Léo, Célia, Clément et les autres.
Aux championnats du monde de cyclo-cross, tenus ce week-end à Hoogerheide, aux Pays-Bas, les Français ont fait mieux que bonne figure. Des top10 en Élite, un classement par équipe en Espoirs dames, un podium pour Célia Géry et un titre chez les juniors pour un Léo Bisiaux au-dessus du lot.

À Hoogerheide, l’enfant du pays n’était pas seulement ce blond prodige qui emporta le titre suprême, non plus que l’auteur non moins blond de ses jours, qui avait tracé le circuit. À Hoogerheide, on adopte tous les coureurs comme s’ils étaient nés fumants des labours locaux, c’est le cyclo-cross qu’on célèbre, et qui fait office de religion (qui, littéralement, relie les hommes.)
Le circuit de ce championnat du monde 2023 figurait ainsi une sorte d’église à ciel ouvert, réunissant pas moins de cinquante mille fidèles, échauffés par la passion d’une discipline incomparable (et peut-être par quelque boisson gazeuse consommée en quantité raisonnable – ainsi l’ambiance atteignait bien 7,5° les après-midi.)

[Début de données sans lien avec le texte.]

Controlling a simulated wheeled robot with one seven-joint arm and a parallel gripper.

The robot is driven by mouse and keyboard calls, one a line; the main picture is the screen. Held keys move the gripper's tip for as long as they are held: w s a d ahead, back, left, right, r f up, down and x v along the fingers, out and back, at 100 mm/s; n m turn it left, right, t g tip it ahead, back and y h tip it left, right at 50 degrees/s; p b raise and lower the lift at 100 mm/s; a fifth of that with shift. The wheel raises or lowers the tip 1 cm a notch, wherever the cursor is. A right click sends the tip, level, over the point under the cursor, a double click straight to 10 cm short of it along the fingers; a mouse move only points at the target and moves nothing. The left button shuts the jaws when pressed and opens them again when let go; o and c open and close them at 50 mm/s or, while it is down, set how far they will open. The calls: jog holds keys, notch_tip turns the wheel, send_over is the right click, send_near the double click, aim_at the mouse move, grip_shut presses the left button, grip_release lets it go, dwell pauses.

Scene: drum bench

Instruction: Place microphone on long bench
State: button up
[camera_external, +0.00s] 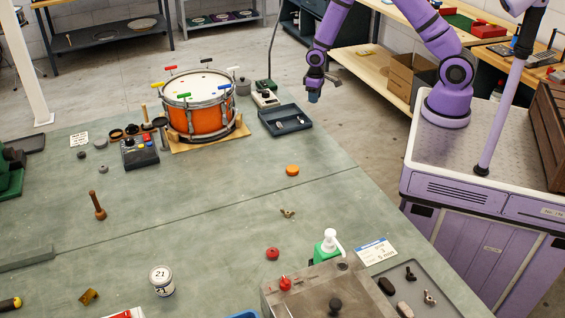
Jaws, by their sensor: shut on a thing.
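My gripper (314,91) hangs in the air at the upper middle, pointing down. It is shut on a small dark blue-grey thing (313,98), which looks like the microphone; most of it is hidden and its shape is hard to make out. The large green-grey bench (215,215) fills the foreground, its right edge below and left of my gripper. A long pale wooden bench (352,62) stands behind my gripper to the right. I cannot tell which of them is the long bench.
An orange drum (198,118) on a wooden base and a dark tray (286,121) stand near the green-grey bench's far edge. An orange puck (292,170), a pump bottle (328,246) and a metal box (325,292) are nearer. The bench's middle is mostly clear.

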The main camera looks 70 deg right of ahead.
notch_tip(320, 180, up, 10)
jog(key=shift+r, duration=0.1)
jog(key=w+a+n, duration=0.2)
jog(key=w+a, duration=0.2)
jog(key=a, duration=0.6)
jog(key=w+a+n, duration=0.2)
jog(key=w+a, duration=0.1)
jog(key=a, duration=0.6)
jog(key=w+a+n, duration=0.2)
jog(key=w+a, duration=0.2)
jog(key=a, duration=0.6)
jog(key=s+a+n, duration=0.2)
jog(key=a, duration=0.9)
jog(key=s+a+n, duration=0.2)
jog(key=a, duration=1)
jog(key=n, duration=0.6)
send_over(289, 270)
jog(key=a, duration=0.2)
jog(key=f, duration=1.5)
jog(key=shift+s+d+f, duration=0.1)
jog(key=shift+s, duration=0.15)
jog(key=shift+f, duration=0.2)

Nos athlètes français se sont crânement illustrés au fil de cette tonitruante célébration.
Samedi le tracé roulant, évoquant les qualités de puissance, était rendu plus délicat que prévu à négocier en raison de la pluie tombée dans la nuit. Contrairement à la veille sur le relais mixte où nombre de concurrents avaient eu le sentiment de rouler sur « une autoroute », il faudrait faire valoir aussi ses compétences de fin pilote.

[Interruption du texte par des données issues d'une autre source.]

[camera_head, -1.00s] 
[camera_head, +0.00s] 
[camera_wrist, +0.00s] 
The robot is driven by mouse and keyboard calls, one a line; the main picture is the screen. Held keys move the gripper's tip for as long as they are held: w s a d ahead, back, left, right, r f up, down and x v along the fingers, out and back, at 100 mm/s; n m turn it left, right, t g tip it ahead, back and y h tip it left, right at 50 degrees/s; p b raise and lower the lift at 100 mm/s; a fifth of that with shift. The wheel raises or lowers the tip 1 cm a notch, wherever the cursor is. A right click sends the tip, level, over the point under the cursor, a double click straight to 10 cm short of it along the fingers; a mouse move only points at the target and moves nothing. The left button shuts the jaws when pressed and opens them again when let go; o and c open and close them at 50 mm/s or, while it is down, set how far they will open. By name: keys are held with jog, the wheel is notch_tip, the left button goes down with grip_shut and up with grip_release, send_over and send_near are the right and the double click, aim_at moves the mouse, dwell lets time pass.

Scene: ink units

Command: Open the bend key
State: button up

Les juniors femmes étaient les premières à en découdre. La championne de France Lise Klaes livra une performance honorable sur ce terrain presque à son goût – elle se classa 20e, s’estimant « à sa place. » Mais c’est sa concurrente malheureuse de Bagnoles de l’Orne qui fit claquer les couleurs tricolores sur la troisième marche du podium : Célia Géry arracha le bronze d’un souffle, dans un ultime coup de rein.

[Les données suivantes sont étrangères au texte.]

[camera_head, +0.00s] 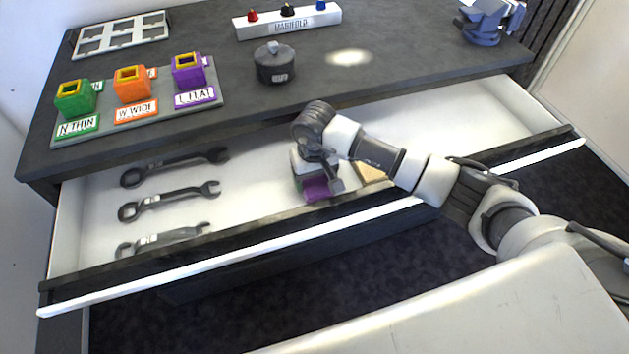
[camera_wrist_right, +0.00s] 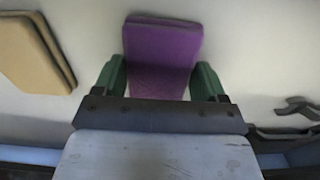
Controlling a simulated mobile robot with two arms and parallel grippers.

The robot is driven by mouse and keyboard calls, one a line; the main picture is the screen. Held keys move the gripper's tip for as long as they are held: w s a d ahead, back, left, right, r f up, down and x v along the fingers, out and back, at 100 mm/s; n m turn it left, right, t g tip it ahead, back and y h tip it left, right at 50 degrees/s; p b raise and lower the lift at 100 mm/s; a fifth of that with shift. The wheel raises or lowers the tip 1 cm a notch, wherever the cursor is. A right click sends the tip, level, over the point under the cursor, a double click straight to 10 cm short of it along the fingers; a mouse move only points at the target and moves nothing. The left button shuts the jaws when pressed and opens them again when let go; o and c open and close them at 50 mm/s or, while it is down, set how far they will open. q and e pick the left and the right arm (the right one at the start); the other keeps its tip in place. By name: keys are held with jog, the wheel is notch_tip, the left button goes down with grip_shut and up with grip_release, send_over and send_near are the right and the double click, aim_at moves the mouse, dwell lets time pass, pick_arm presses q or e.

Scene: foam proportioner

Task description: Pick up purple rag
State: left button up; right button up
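The purple rag (camera_head: 317,188) lies in the open drawer, partly hidden beneath my right gripper in the head view. In the right wrist view, the purple rag (camera_wrist_right: 162,50) looks like a folded, flat rectangle. My right gripper (camera_wrist_right: 160,80) points down into the drawer, with one green fingertip on either side of the rag's near part. The fingers are spread about the rag's width apart. Whether they touch its edges is not clear. In the head view, the right gripper (camera_head: 318,182) hides most of the rag. My left gripper is not in view.
A tan folded cloth (camera_wrist_right: 35,52) lies beside the purple rag. Several wrenches (camera_head: 170,202) lie at the drawer's left. The drawer's front edge (camera_head: 250,245) passes under my right arm. The countertop (camera_head: 220,40) overhangs the drawer's back. The drawer's right part is clear.

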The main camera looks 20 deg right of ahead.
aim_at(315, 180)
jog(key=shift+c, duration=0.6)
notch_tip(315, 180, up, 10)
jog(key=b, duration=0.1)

Le trio de tête composé des sœurs jumelles Holmgren et de la grande favorite Lauren Molengraaf avait d’abord placé le podium hors d’atteinte pour les poursuivantes. Mais une crevaison de la Néerlandaise en libéra la troisième marche, et l’enjeu de la lutte qui opposait Célia Géry à l’Italienne Federica Venturelli changea de dimension. Aussi acharnée qu’indécise, la médaille de bronze se jouerait dans un sprint extrêmement serré, au point que c’est la photo finish qui l’attribuerait à la Française.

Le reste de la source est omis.